(Robot action calls)
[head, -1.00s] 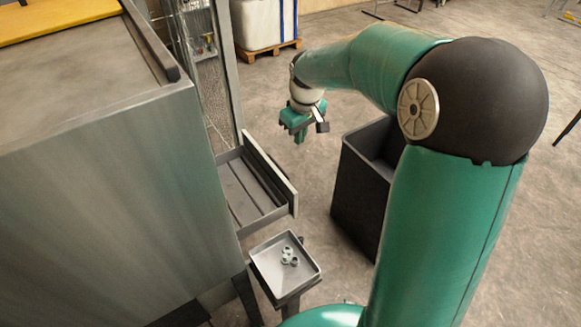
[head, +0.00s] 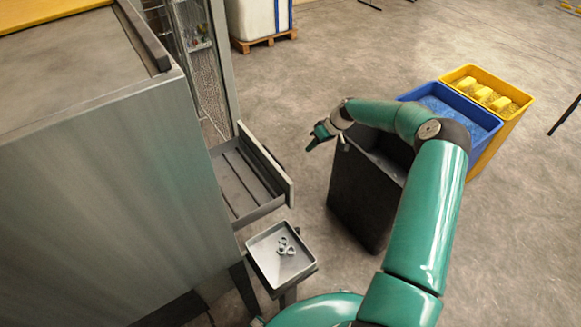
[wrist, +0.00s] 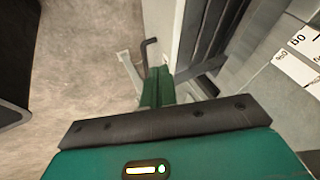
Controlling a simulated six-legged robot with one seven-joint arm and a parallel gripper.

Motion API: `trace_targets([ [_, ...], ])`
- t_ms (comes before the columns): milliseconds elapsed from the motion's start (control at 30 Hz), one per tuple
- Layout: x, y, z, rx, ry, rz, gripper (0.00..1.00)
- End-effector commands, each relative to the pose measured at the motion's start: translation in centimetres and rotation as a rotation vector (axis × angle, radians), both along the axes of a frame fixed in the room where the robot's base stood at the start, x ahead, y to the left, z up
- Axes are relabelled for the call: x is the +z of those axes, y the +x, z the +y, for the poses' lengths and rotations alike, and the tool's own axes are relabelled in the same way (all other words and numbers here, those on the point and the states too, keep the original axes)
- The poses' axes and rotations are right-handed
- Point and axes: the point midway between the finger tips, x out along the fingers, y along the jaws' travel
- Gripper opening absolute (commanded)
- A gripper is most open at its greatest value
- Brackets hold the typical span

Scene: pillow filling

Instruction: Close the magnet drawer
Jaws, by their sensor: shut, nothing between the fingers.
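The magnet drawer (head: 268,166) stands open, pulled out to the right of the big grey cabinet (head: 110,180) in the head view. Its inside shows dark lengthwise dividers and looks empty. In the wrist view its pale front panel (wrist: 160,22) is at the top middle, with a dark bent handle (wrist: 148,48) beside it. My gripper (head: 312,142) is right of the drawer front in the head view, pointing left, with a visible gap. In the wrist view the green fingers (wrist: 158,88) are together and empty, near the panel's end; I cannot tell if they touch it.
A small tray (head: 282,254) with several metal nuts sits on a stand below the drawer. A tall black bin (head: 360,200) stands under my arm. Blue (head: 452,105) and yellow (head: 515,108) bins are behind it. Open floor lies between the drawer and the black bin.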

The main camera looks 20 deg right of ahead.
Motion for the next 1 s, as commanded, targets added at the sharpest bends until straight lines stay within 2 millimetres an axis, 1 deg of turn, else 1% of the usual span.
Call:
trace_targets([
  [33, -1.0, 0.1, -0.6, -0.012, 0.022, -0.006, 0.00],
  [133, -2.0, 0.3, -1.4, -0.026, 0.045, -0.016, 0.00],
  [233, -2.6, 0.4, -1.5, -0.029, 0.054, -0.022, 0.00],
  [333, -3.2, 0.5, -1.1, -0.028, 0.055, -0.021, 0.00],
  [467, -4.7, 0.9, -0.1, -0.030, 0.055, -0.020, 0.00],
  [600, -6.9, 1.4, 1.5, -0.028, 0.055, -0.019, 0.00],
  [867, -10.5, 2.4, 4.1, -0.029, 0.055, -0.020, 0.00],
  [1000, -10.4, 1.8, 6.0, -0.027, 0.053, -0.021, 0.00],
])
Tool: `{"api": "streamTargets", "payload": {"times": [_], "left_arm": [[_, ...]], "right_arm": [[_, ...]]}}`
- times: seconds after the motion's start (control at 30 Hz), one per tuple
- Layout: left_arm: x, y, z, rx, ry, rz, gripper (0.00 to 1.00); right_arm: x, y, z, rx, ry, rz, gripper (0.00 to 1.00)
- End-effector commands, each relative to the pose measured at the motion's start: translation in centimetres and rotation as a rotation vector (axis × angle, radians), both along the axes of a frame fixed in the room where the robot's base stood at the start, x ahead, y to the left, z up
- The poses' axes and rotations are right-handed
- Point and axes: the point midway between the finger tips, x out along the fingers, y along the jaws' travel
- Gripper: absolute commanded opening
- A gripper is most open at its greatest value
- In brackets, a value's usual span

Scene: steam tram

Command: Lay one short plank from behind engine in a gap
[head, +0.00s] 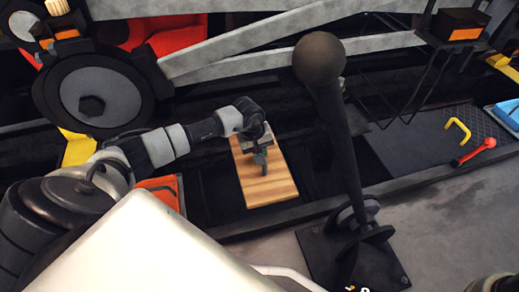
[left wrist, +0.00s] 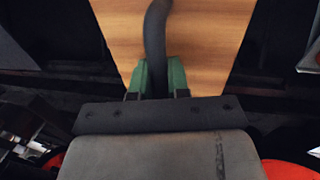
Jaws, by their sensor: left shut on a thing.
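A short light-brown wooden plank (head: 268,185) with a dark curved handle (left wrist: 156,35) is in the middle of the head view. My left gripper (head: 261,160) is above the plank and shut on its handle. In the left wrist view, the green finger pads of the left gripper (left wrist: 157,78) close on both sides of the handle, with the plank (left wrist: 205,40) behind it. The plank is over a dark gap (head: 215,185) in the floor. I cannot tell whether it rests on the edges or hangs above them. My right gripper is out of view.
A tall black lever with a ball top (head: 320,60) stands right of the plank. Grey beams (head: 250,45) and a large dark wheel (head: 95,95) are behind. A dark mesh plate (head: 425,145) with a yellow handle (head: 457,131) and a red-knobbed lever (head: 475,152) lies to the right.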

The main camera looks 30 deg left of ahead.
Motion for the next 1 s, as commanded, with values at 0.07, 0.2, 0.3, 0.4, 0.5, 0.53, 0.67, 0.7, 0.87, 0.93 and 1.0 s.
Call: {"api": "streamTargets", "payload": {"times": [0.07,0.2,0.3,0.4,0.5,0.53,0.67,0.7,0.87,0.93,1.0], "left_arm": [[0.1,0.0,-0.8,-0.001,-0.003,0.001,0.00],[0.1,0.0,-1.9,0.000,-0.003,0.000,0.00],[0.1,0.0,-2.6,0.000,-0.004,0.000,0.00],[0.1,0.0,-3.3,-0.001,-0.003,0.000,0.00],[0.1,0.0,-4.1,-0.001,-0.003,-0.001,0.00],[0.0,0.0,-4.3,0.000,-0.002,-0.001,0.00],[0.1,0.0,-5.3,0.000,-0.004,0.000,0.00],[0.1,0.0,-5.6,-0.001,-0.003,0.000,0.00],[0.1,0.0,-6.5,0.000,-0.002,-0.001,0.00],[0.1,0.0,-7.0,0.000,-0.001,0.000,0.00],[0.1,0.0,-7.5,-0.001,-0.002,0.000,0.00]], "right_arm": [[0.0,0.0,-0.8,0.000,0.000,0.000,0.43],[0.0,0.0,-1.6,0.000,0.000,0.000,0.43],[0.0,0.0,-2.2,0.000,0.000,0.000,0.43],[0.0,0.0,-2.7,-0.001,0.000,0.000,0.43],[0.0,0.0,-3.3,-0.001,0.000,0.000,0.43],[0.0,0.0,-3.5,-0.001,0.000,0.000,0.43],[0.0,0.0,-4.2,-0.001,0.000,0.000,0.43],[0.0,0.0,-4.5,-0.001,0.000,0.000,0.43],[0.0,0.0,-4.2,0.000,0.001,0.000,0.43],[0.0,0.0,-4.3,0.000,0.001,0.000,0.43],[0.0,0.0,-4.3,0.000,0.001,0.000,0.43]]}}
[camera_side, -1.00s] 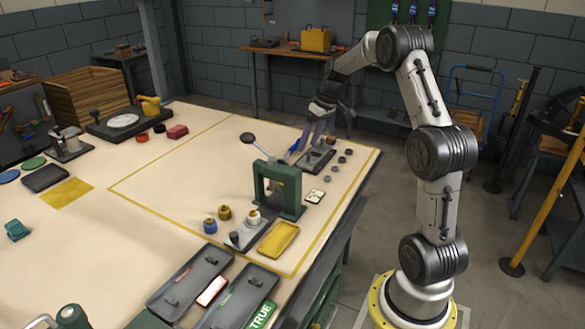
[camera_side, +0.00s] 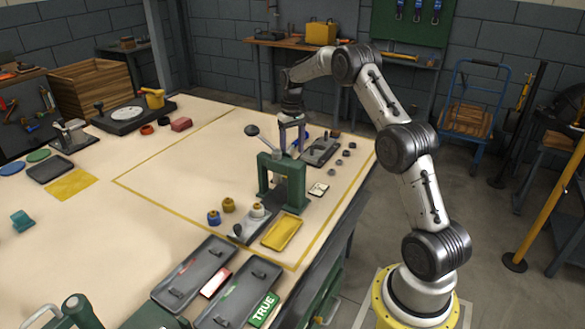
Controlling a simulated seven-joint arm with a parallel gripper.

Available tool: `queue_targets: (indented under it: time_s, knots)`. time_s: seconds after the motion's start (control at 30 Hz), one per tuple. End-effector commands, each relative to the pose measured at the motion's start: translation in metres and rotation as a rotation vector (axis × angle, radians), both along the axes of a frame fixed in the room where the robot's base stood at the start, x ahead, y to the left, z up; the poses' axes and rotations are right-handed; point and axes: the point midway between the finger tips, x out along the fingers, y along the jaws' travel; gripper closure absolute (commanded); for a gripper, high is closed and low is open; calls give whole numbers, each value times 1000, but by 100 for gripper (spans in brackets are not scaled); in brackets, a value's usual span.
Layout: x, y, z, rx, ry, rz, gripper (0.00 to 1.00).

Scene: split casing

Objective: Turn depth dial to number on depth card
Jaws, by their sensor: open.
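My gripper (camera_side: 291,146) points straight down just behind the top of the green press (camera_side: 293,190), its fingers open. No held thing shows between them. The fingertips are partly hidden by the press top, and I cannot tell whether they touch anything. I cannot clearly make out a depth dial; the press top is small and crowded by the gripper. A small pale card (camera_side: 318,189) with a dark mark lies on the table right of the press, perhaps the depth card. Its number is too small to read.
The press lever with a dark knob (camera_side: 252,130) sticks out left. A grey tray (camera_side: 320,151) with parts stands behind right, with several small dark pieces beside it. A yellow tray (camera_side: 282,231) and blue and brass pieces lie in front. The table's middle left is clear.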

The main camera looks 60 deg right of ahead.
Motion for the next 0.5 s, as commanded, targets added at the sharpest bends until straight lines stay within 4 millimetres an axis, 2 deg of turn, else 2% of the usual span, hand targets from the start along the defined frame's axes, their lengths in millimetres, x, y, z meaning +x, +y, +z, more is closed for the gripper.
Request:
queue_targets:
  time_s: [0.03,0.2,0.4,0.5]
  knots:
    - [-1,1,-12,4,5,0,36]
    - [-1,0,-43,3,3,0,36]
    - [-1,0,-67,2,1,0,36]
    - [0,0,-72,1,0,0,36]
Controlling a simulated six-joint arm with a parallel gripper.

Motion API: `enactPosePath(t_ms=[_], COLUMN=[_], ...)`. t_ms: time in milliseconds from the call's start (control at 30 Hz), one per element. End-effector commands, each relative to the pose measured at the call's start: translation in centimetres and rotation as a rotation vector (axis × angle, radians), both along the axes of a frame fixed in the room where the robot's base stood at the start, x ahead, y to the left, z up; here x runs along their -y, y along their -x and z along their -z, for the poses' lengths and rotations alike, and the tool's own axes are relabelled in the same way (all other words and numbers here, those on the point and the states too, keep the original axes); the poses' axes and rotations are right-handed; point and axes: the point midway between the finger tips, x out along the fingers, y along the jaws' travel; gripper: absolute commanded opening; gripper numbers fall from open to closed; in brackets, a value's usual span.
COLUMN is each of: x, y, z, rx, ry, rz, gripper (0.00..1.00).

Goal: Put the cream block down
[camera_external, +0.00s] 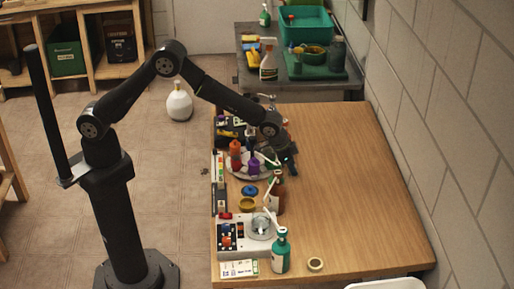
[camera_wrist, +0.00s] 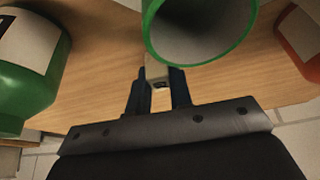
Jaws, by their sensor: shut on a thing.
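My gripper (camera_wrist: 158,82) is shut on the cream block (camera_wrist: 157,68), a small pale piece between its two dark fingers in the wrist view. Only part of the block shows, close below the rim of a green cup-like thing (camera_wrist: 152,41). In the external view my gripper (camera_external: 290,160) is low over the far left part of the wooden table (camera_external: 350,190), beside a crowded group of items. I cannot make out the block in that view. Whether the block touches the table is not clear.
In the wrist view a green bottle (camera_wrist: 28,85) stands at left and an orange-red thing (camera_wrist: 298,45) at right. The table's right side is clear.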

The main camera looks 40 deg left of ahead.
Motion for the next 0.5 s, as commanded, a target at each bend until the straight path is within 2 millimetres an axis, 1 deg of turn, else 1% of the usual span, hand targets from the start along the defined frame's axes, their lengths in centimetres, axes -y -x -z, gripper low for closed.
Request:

* _What you need to do_
Go through the material above and copy each line that has the word "Layout".

* _Exercise result_
- Layout: x, y, z, rx, ry, rz, gripper (0.00..1.00)
- Layout: left_arm: x, y, z, rx, ry, rz, gripper (0.00 to 1.00); right_arm: x, y, z, rx, ry, rz, gripper (0.00 to 1.00)
Layout: x, y, z, rx, ry, rz, gripper (0.00 to 1.00).

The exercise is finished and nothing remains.